# The task
Set down the data below without change, skipping the pictures it holds.

## START

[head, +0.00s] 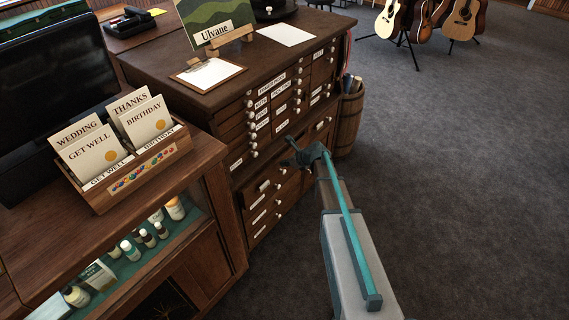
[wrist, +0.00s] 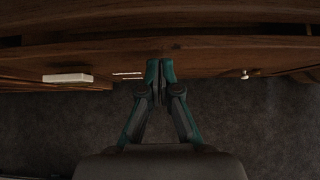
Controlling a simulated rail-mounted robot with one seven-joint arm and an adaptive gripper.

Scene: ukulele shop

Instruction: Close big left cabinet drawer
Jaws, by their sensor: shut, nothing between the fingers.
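The big dark wooden cabinet (head: 225,80) stands in the middle of the head view, with rows of small labelled drawers above and larger drawers below. The lower left drawers (head: 262,204) have white labels and round white knobs. My gripper (head: 290,155) is shut and empty, right in front of the cabinet near the top of the lower left section. In the wrist view my gripper's fingertips (wrist: 160,66) are together at a dark wooden edge (wrist: 180,47). My gripper hides part of the drawer front, so I cannot tell how far any big left drawer stands out or whether the fingertips touch it.
A counter with a card rack (head: 125,165) and a glass-fronted shelf stands at the left. A wooden barrel (head: 349,122) stands at the cabinet's right side. Guitars (head: 463,18) on stands are at the back. The carpet (head: 460,170) on the right is clear.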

## END

# Exercise answer
[head, +0.00s] 
[wrist, +0.00s] 
Controlling a simulated rail-mounted robot with one seven-joint arm and an adaptive gripper.

Scene: ukulele shop

Instruction: Close big left cabinet drawer
Jaws, by their sensor: shut, nothing between the fingers.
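The big dark wooden cabinet (head: 225,80) stands in the middle of the head view, with rows of small labelled drawers above and larger drawers below. The lower left drawers (head: 262,204) have white labels and round white knobs. My gripper (head: 290,155) is shut and empty, right in front of the cabinet near the top of the lower left section. In the wrist view my gripper's fingertips (wrist: 160,66) are together at a dark wooden edge (wrist: 180,47). My gripper hides part of the drawer front, so I cannot tell how far any big left drawer stands out or whether the fingertips touch it.
A counter with a card rack (head: 125,165) and a glass-fronted shelf stands at the left. A wooden barrel (head: 349,122) stands at the cabinet's right side. Guitars (head: 463,18) on stands are at the back. The carpet (head: 460,170) on the right is clear.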

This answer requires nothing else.